While a few of the men destined for Cold Lake had small town, volunteer firefighter experience, most, including myself, were taken in as raw recruits. Over a period of five months spread over two training groups, the men moved from the training stage to manning a full-service Fire Department. This included a process to select a Fire Chief and Crew Chiefs from within the ranks of those trained at Borden.
The expedited process resulted from the reluctance of the RCAF, in the politically charged climate of the deep Cold War, to have RCAF personnel fully integrated into what was essentially an independent USAF operation on Canadian soil.
For their part, the USAF was not able to field a sufficient number of firefighters to perform this duty due to a rapidly expanding Cold War Strike Force that stretched around the world. This included manning over 450 SAC bases within the continental United States, Alaska, and Hawaii.

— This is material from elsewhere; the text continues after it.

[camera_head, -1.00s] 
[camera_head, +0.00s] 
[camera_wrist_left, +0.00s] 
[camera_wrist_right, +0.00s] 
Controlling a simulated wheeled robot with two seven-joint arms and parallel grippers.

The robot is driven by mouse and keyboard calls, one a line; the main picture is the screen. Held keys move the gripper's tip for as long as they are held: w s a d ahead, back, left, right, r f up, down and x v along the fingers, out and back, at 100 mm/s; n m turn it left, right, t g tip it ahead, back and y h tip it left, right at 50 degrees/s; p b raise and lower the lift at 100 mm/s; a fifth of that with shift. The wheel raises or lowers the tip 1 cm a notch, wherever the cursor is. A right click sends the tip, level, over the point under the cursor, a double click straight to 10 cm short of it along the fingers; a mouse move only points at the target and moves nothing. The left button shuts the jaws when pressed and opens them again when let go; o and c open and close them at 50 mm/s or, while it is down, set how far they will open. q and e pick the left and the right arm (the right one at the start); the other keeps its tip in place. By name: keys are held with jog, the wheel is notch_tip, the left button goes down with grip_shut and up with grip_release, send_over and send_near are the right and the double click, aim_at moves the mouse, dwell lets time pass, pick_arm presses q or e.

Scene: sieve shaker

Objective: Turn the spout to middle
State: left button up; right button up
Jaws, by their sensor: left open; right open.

The threat of a nuclear attack and potential annihilation of mankind was one of the most feared events throughout the 1950s and 60s. The proliferation of nuclear weapons following the Second World Wars and the resultant partition of Europe lead to almost continuous conflict from 1914 through 1975 (the end of the Viet Nam War).
An all out Nuclear War between the Western Democracies and Russia would most certainly have ended life on earth as we know it. By way of comparison, the current day “war on terror” is a rather trivial event.
It was a time in our history when the Cold War mentality paralyzed much of the world and a time when Canada hosted a nuclear arsenal that was globally fifth in size behind only the United States, Russia, England, and France. The nuclear weapons in Canada, the subject of secret agreements, were stored across the country as well as carried aboard giant B52 bombers that circled high in the skies above the Canadian Arctic twenty-four hours a day, seven days a week. The giant USAF Base at Goose Bay hosted between 12,000 and 15,000 USAF personnel in what was one of the largest USAF bases outside the United States.